On peut citer John Cassavetes et par extension Jean-François Stévenin, par exemple. Ils sortent des rails parce que j’ai quand même l’impression, sinon la certitude, qu’ils arrivent sur le tournage en ayant moins préparé ce qu’ils vont faire. Je ne dis pas que ce sont des paresseux et qu’ils n’ont pas travaillé, évidemment, mais ils sont plus à l’affût de ce qu’il va se passer, la captation d’un éventuel imprévu, sur le jeu de l’acteur par exemple, ou sur la façon dont ils vont le filmer, la longueur des plans. Ils sont comme des éponges inspirées. Il y a dans leurs films quelque chose qui est plus immédiat, moins calculé, plus aléatoire, et du coup plus risqué, aussi. Je ne sais pas faire cela. Je n’en souffre pas et ne m’en excuse pas mais mes films sont toujours très écrits. Même Les Bronzés. Les gens du Splendid étaient très professionnels, pas une virgule ne changeait de place. Dès le début, j’ai été habitué à faire des films très écrits, j’ai continué.
Vous avez l’air de dire cela avec un certain regret. Auriez-vous vraiment aimé faire un film à la Cassavetes ?
J’ai eu un projet de ce genre, il y a 4 ou 5 ans, que je devais tourner en Jordanie avec Benoît Poelvoorde. Il aurait été un compagnon de travail formidable pour sortir des rails. Il aimait le projet, l’histoire me plaisait beaucoup. On aurait tourné avec une équipe minimale, quand même pas à l’iPhone, mais presque. Un projet que je ne voulais justement pas préparer. Le film ne s’est malheureusement jamais fait. Vous avez raison de dire cela car je m’offrais l’occasion de voir si j’étais capable de le faire.
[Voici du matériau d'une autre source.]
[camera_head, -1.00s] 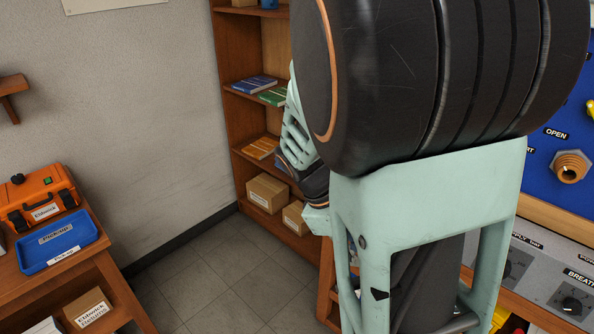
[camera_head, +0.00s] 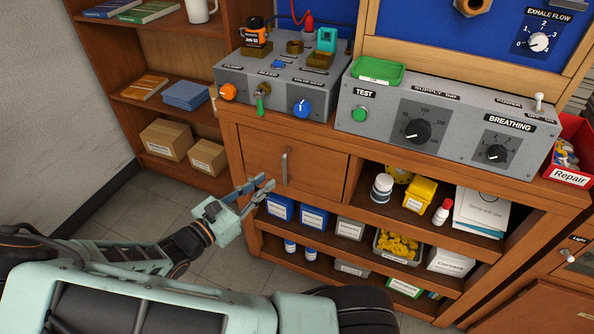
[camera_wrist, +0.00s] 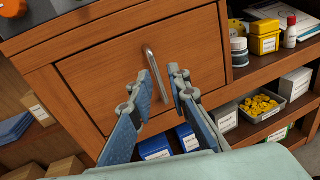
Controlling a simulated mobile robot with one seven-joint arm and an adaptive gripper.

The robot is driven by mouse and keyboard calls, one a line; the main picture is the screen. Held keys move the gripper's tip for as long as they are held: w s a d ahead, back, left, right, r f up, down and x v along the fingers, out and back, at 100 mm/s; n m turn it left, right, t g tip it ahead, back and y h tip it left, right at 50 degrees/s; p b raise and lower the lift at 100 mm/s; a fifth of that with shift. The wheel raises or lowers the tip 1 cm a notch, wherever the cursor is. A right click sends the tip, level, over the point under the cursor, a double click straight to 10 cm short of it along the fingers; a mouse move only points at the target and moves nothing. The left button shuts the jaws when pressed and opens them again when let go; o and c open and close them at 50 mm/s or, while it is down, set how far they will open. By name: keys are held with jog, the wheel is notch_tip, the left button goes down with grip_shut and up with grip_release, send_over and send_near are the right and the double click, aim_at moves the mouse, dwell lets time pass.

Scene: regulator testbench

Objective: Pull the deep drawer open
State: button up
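The deep drawer (camera_head: 318,174) is a brown wooden front at the left of the workbench, under the grey control box. It looks shut, flush with the bench frame. Its upright metal handle (camera_head: 285,167) is on the middle of the front. In the wrist view the drawer front (camera_wrist: 100,84) fills the upper middle, with the handle (camera_wrist: 157,72) ahead of the fingers. My gripper (camera_head: 268,185) is open and empty, close in front of the drawer and a little below the handle. In the wrist view my gripper (camera_wrist: 163,82) has its fingertips apart near the handle. Whether they touch it is unclear.
Right of the drawer, open shelves hold a yellow container (camera_head: 419,194), a white jar (camera_head: 382,188) and several boxes. A grey control box (camera_head: 287,92) stands above. A bookshelf with cardboard boxes (camera_head: 166,140) is at left. Grey floor (camera_head: 160,193) lies clear before it.

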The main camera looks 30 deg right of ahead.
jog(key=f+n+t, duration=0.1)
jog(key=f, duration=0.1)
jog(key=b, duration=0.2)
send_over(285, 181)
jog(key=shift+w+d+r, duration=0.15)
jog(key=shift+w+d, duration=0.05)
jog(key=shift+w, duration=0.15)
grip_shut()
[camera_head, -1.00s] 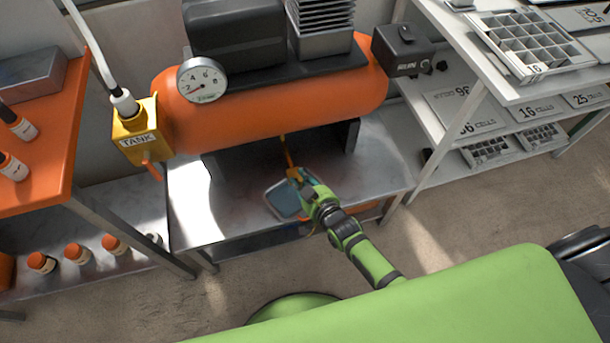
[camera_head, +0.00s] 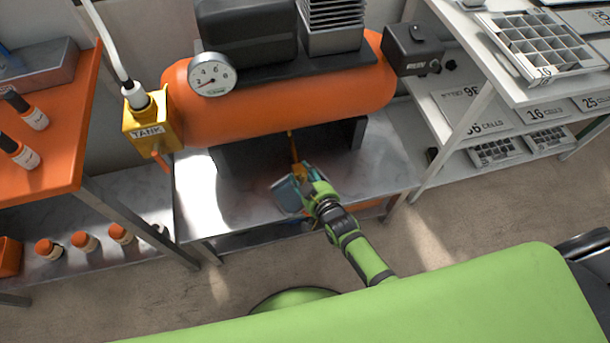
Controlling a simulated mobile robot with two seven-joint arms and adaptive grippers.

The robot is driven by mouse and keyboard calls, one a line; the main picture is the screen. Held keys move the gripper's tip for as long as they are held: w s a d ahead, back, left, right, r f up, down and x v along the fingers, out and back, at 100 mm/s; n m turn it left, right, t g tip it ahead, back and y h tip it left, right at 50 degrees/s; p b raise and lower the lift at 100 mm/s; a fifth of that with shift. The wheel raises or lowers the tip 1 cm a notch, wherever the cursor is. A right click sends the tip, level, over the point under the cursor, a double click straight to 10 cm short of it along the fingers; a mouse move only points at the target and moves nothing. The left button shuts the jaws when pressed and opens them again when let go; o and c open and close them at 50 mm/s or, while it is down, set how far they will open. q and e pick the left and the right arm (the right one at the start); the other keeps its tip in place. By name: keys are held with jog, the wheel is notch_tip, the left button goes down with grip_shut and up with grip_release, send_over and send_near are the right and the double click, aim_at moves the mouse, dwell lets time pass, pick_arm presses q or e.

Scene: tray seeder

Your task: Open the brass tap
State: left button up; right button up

Y a-t-il des genres que vous n’aimiez pas, que vous évitiez ? Les westerns, les films catastrophe...
Les films catastrophe, qu’on n’appelait pas encore des blockbusters, cela me plaisait car ça donnait à voir. Les films policiers, j’adorais, comme les westerns de Hawks, de Ford, Raoul Walsh. Formidable. Ce qui m’a toujours profondément déplu, c’était les films qui faisaient peur, et à plus forte raison les films d’horreur. Jamais. Je ne peux pas. Quand je suis spectateur et que je vois une scène avec une jambe lacérée ou je ne sais quoi, j’ai beau être du bâtiment, savoir que c’est bidon, que c’est un effet spécial et que l’acteur ne souffre pas, je ne peux pas m’empêcher de me cacher les yeux en attendant que cela soit fini. Par exemple, quand Rambo se recoud le biceps, je suis sous le fauteuil, vraiment. Je dis cela mais, d’un autre côté, on va trouver toutes les exceptions du monde. Il y a par exemple Seule dans la nuit de Terence Young, avec Audrey Hepburn. Un chef d’œuvre absolu. Une jeune femme aveugle, dans une maison qu’elle connaît par cœur, est menacée par des méchants. Elle comprend que, pour arriver à leur échapper, la seule solution est de couper la lumière. C’est à dire que plus l’écran est noir longtemps, plus on est tranquilles pour elle. C’est fou d’arriver à faire un film où on espère qu’il n’y ait pas d’images. C’est vraiment génial !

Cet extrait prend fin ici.